TASK DESCRIPTION: Only lines holding the word "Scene" should be copied from the material.

INPUT MATERIAL:
○ ○ ○ ○

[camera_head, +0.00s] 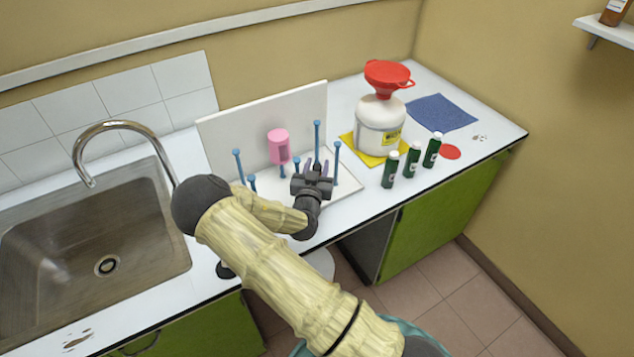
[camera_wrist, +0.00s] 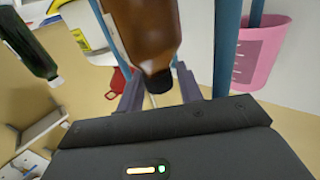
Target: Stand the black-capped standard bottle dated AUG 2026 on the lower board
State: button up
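A brown bottle with a black cap (camera_wrist: 145,35) looms close in the wrist view, which is turned nearly upside down. Its cap points toward my gripper's body, and its base is out of frame. Its date cannot be read, and the head view does not show it clearly near my gripper. My gripper (camera_head: 312,168) is low over the white lower board (camera_head: 347,184) among blue pegs. In the wrist view its fingers (camera_wrist: 160,92) are spread on both sides of the cap, with gaps showing. Another brown bottle (camera_head: 614,14) stands on the wall shelf, its top cut off.
Blue pegs (camera_head: 317,138) and a pink cup (camera_head: 278,146) crowd the rack. Right of it stand a white jug with a red funnel (camera_head: 378,124) and several green white-capped bottles (camera_head: 411,160). A blue cloth (camera_head: 441,113) lies behind. The sink (camera_head: 90,240) is left.

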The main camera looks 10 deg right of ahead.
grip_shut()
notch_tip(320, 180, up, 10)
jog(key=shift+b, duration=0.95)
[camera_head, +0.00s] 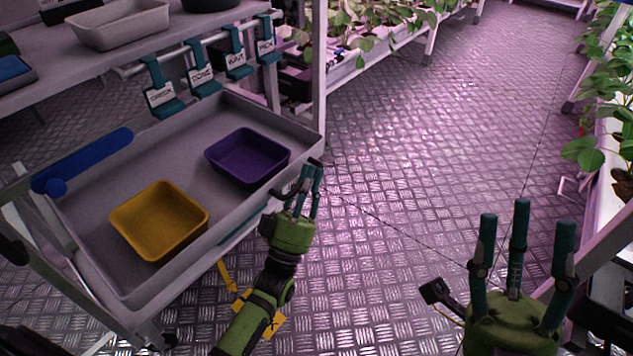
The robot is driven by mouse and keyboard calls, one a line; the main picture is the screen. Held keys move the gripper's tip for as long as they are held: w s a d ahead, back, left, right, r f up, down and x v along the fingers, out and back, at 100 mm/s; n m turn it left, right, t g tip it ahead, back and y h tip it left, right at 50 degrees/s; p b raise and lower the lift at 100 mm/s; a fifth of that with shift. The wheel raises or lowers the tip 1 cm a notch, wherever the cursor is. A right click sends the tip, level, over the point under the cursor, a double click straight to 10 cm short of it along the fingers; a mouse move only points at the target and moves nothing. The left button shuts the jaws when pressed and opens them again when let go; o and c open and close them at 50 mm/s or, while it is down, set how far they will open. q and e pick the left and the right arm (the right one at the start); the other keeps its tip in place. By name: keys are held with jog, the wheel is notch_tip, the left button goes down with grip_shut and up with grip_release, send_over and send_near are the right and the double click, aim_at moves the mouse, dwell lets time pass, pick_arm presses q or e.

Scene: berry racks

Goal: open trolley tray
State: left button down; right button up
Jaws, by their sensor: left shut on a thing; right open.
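The grey trolley tray (190,141) is on the left, with a yellow bin (160,220) and a purple bin (247,157) in it. My left gripper (306,174) is at the tray's right edge, near its far right corner, with its fingers shut on the edge there. The exact grip is partly hidden by the fingers. My right gripper (519,225) is open and empty over the floor at the lower right, apart from the trolley.
Labelled teal hooks (200,82) hang from a rail above the tray. Plant racks (375,55) stand at the back and right. The metal floor (420,150) between is clear.

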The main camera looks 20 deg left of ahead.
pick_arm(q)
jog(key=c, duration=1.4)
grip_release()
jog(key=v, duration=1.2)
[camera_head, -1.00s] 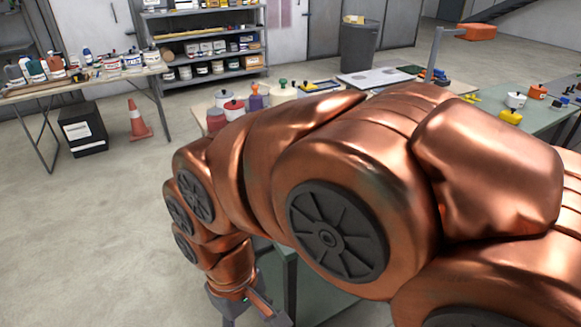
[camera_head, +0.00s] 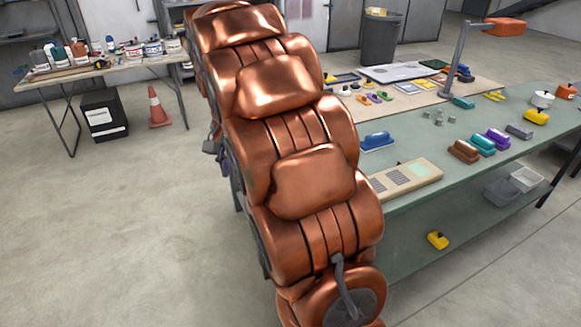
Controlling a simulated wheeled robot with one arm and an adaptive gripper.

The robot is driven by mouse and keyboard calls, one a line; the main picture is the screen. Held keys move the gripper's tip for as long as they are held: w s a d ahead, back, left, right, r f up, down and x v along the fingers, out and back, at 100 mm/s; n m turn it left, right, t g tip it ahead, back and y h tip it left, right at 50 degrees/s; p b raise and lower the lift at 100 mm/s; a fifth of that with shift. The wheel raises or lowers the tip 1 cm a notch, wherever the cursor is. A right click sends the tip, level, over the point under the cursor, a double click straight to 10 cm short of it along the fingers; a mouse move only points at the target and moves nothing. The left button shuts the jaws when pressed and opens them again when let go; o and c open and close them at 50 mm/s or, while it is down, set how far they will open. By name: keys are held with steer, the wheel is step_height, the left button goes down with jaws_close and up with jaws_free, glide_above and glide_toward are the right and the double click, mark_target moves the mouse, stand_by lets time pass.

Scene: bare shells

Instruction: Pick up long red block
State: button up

○ ○ ○ ○

CORRECT OUTPUT:
Scene: berry racks
Scene: bare shells

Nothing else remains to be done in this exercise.